Flow control

Delaying transition to turbulence by a passive mechanism

Reducing skin friction is important in nature and in many technological applications. This reduction may be achieved by reducing stresses in turbulent boundary layers, for instance tailoring biomimetic rough skins. Here we take a second approach consisting in keeping the boundary layer laminar as long as possible by forcing small optimal perturbations. Due to the highly non-normal nature of the underlying linearized operator, these perturbations are highly amplified and able to modify the mean velocity profiles at leading order. We report results of wind-tunnel experiments in which we implement this concept by using suitably designed roughness elements placed on the skin to enforce nearly optimal perturbations. We show that using this passive control technique it is possible to sensibly delay transition to turbulence (Fig. 1).

For further details see Phys. Rev. Lett. (2006), vol. 96, 064501.

Flow around a porous cylinder subject to continuous suction or blowing

In the present experimental investigation the surface pressure distribution, vortex shedding frequency, and the wake flow behind a porous circular cylinder are studied when continuous suction or blowingis applied through the cylinder walls. It is found that even moderate levels of suction/blowing(<5%of the oncoming streamwise velocity) have a large impact on the flow around the cylinder. Suction delays separation contributing to a narrower wake width, and a corresponding reduction of drag, whereas blowing shows the opposite behaviour. Both uniform suction and blowing display unexpected flow features which are analysed in detail. Suction shows a decrease of the turbulence intensity throughout the whole wake when compared with the natural case, whilst blowing only shows an effect up to five diameters downstream of the cylinder. The drag on the cylinder is shown to increase linearly with the blowing rate, whereas for suction there is a drastic decrease at a specific suction rate. This is shown to be an effect of the separation point moving towards the rear part of the cylinder, similar to what happens when transition to turbulence occurs in the boundary layer on a solid cylinder. The suction/blowing rate can empirically be represented by an effective Reynolds number for the solid cylinde, and an analytical expression for this Reynolds number representation is proposed and verified. Flow visualizations (Fig. 1) expose the complexity of the flow field in the near wake of the cylinde, and image averaging enables the retrieval of quantitative information, such as the vortex formation length.

For further details see J. Fluids Struc. (2004), vol. 19, pp. 1031-1048.

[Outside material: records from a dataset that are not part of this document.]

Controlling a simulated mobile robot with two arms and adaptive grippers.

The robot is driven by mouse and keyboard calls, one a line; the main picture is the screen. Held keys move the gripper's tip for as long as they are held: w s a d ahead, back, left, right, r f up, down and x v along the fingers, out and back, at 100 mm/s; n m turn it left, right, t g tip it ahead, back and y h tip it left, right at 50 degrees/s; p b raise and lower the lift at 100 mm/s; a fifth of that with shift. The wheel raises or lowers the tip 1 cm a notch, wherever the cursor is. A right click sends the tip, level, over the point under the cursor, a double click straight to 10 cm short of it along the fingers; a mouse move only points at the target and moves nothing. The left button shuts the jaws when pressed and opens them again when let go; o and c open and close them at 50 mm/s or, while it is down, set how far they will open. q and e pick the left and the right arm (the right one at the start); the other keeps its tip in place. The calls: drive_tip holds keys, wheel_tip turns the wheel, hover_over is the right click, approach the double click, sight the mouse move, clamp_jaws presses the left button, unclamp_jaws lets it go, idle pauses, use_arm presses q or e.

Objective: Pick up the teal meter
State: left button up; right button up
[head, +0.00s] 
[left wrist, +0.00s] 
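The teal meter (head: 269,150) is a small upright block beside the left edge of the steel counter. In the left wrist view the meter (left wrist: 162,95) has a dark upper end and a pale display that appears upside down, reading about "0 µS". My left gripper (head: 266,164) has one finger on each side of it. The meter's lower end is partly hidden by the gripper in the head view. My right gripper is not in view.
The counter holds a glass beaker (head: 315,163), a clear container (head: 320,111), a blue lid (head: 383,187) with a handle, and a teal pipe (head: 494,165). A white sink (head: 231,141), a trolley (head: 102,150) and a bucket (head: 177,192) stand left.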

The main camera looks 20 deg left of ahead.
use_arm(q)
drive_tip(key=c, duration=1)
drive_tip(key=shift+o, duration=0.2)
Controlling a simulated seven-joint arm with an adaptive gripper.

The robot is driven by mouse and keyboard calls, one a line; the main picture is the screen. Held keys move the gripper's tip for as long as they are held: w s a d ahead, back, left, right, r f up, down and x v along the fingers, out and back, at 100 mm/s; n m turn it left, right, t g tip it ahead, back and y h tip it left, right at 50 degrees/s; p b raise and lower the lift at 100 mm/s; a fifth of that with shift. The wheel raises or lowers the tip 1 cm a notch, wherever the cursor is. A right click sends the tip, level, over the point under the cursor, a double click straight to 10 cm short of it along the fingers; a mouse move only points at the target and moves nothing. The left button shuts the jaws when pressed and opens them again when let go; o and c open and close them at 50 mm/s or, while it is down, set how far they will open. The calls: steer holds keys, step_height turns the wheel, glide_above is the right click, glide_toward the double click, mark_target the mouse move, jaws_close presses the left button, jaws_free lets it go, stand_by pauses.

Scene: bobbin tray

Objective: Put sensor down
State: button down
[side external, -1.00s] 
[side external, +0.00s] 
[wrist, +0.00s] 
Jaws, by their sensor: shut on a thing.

            Stability and transition

Transition induced by free-stream turbulence

Free-stream turbulence (FST) is perhaps the most important source inducing by-pass transition in boundary layer flows. The present study describes the initial energy growth of streamwise-oriented disturbances in the boundary layer originating from the presence of FST with intensities between 1.4% and 6.7%, but the study is mainly focused on the modelling of the transition zone. For this study three passive and one active turbulence-generating grids were used. The active grid was used in order to vary the turbulence intensity (Tu) without changing the setup in the test section. It is shown that the initial disturbance energy in the boundary layer is proportional to Tu². The experiments also show that the energy (E) grows in linear proportion to the Reynolds number based on the downstream distance (Fig. 1). Furthermore the transitional Reynolds number is shown to be inversely proportional to Tu² for the whole range of Tu studied (Fig. 2). The intermittency (γ) in the transitional zone was determined and it was shown that the intermittency function has a universal shape if the downstream distance is scaled with the length of the transition zone (Fig. 3). The Reynolds number based on this transition zone length was found to increase linearly with the transition Reynolds number; however it was also noted that this non-dimensional length has a minimum value. With these results we were able to formulate an expression for the spot production rate which has a better physical base than previous models.

For further details see J. Fluid Mech. (2005), vol. 527, pp. 1-25.